Getrennt nur durch wenige Türen und Flure ziehen acht Teilnehmer in ein großes Haus. Dort werden sie die nächsten Wochen gemeinsam verbringen, sich kennenlernen und immer wieder bewerten. Der Twist: Sehen und hören werden sie sich dabei nämlich nicht. Kommuniziert wird nur über die sprachaktivierte Social-Media-Plattform „Circle.“

Die Teilnehmer*innen erstellen ein Profil, posten Fotos und updaten ihren Status. Zusätzlich liken und chatten sie natürlich. Das Ziel ist es, so viele der anderen Menschen von sich zu überzeugen und die besten Bewertungen zu erhalten, um am Ende als populärster Spieler eine ganze Menge Geld abzuräumen. Die unbeliebtesten Teilnehmer werden geblockt, aus dem Haus geworfen und durch neue ersetzt.
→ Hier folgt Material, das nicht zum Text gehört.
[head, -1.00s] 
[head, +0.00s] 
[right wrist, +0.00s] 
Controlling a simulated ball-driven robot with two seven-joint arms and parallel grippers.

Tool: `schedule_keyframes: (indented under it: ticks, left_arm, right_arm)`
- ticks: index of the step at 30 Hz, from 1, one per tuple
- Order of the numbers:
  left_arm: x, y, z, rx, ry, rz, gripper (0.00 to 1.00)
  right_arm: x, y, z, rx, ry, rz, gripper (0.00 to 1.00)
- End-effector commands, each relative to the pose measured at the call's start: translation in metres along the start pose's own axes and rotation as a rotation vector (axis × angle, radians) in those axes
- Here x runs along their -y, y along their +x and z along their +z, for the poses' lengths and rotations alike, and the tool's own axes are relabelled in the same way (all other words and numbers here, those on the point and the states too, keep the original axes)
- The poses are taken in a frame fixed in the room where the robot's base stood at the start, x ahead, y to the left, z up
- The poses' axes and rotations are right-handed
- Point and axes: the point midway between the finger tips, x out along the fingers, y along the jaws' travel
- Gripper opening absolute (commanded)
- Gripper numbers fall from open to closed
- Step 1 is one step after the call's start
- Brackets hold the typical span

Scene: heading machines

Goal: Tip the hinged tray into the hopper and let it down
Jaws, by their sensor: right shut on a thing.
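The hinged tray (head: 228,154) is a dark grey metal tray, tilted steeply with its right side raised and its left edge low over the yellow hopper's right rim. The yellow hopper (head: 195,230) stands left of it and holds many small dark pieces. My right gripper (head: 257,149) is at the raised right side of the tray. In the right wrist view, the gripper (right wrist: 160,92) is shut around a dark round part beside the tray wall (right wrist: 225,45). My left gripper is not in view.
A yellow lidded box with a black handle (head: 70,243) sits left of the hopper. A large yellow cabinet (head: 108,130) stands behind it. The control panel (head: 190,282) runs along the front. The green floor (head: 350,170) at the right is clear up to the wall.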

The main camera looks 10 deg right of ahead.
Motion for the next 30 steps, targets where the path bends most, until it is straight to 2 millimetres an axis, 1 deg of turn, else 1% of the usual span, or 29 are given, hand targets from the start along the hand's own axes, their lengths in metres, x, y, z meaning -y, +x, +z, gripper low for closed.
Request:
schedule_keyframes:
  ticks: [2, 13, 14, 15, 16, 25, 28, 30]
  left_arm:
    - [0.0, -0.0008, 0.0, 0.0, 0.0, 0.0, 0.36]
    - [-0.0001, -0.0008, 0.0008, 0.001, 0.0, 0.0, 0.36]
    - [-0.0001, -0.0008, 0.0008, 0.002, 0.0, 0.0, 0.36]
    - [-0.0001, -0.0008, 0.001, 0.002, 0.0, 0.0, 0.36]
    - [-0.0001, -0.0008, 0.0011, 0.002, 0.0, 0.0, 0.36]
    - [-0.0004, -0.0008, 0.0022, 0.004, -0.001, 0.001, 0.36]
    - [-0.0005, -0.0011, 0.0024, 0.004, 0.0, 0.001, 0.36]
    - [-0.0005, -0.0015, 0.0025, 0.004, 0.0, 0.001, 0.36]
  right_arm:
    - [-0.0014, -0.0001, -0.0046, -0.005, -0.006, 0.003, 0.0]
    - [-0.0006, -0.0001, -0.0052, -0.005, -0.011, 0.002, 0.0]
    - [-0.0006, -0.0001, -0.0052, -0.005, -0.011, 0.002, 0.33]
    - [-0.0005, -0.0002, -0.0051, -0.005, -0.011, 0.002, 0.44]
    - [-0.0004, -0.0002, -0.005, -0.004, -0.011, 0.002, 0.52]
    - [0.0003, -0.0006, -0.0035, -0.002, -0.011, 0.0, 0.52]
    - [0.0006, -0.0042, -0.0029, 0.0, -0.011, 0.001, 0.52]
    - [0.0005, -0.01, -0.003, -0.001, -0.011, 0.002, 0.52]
Doch wie viel Wahrheit steckt hinter den Profilen?

Who is the Catfish?

Online ist nicht alles so wie es scheint. Jeder kann sein, wer er will. Die meisten treten als sie selbst an, manche als veränderte Version von sich und einige erschaffen sich sogar eine komplett neue Figur. Es ist alles erlaubt, um die anderen zu überzeugen. Das erschafft nicht nur interessante Dynamiken zwischen den Bewohner*innen, sondern lässt für sie auch immer die Frage offen, wer vertrauenswürdig ist und wer einen hinters Licht führen möchte. Die Spieler*innen, die als jemand anderes antreten, müssen dafür immer darauf achten, sich nicht in ihrem Lügennetz zu verstricken und dem Druck standhalten, anderen Menschen etwas vorzuspielen. Egal wie sicher es sich anfühlt, es wartet immer schon der nächste Twist, der das Kartenhaus zum Einstürzen bringen könnte.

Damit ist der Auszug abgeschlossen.